INSTRUCTIONS FOR THE TASK: Transcribe the listing below word for word.

--- START DATASET EXCERPT ---

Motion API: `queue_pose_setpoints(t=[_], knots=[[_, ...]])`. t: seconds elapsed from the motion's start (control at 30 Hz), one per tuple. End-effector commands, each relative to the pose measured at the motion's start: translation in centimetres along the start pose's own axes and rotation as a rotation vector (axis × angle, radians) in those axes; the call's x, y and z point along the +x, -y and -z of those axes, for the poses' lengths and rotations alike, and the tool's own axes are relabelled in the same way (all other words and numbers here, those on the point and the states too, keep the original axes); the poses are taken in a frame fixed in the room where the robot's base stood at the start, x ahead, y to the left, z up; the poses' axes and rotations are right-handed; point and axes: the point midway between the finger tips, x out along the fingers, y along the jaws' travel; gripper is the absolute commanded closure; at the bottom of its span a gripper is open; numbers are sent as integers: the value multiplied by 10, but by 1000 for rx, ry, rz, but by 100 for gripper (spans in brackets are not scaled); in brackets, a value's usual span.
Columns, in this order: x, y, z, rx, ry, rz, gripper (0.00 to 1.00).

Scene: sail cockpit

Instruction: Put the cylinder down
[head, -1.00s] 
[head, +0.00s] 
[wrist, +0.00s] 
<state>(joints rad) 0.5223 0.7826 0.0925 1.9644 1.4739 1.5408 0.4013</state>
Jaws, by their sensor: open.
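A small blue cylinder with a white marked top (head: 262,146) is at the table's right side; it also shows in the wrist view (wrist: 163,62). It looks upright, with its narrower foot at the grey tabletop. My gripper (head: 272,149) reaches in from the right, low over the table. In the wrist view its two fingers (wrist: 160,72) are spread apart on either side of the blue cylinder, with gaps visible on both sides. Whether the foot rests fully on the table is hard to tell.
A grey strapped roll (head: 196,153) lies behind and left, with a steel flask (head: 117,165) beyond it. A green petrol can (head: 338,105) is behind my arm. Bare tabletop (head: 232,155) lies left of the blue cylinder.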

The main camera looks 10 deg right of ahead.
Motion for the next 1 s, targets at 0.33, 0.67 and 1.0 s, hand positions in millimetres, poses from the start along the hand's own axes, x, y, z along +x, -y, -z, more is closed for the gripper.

--- END DATASET EXCERPT ---

RESULT OF THIS TASK:
Motion API: `queue_pose_setpoints(t=[_], knots=[[_, ...]])`. t: seconds elapsed from the motion's start (control at 30 Hz), one per tuple. End-effector commands, each relative to the pose measured at the motion's start: translation in centimetres along the start pose's own axes and rotation as a rotation vector (axis × angle, radians) in those axes; the call's x, y and z point along the +x, -y and -z of those axes, for the poses' lengths and rotations alike, and the tool's own axes are relabelled in the same way (all other words and numbers here, those on the point and the states too, keep the original axes); the poses are taken in a frame fixed in the room where the robot's base stood at the start, x ahead, y to the left, z up; the poses' axes and rotations are right-handed; point and axes: the point midway between the finger tips, x out along the fingers, y along the jaws' travel; gripper is the absolute commanded closure; at the bottom of its span a gripper is open; numbers are sent as integers: the value multiplied by 10, but by 1000 for rx, ry, rz, but by 100 for gripper (spans in brackets are not scaled); in brackets, a value's usual span.
Columns, in this order: x, y, z, rx, ry, rz, gripper (0.00 to 1.00).

Scene: sail cockpit

Instruction: Put the cylinder down
[head, -1.00s] 
[head, +0.00s] 
[wrist, +0.00s] 
<state>(joints rad) 0.5223 0.7826 0.0925 1.9644 1.4739 1.5408 0.4013</state>
Jaws, by their sensor: open.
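A small blue cylinder with a white marked top (head: 262,146) is at the table's right side; it also shows in the wrist view (wrist: 163,62). It looks upright, with its narrower foot at the grey tabletop. My gripper (head: 272,149) reaches in from the right, low over the table. In the wrist view its two fingers (wrist: 160,72) are spread apart on either side of the blue cylinder, with gaps visible on both sides. Whether the foot rests fully on the table is hard to tell.
A grey strapped roll (head: 196,153) lies behind and left, with a steel flask (head: 117,165) beyond it. A green petrol can (head: 338,105) is behind my arm. Bare tabletop (head: 232,155) lies left of the blue cylinder.

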The main camera looks 10 deg right of ahead.
Motion for the next 1 s, targets at 0.33, 0.67 and 1.0 s, hand positions in millimetres, poses from the start along the hand's own axes, x, y, z along +x, -y, -z, more is closed for the gripper.

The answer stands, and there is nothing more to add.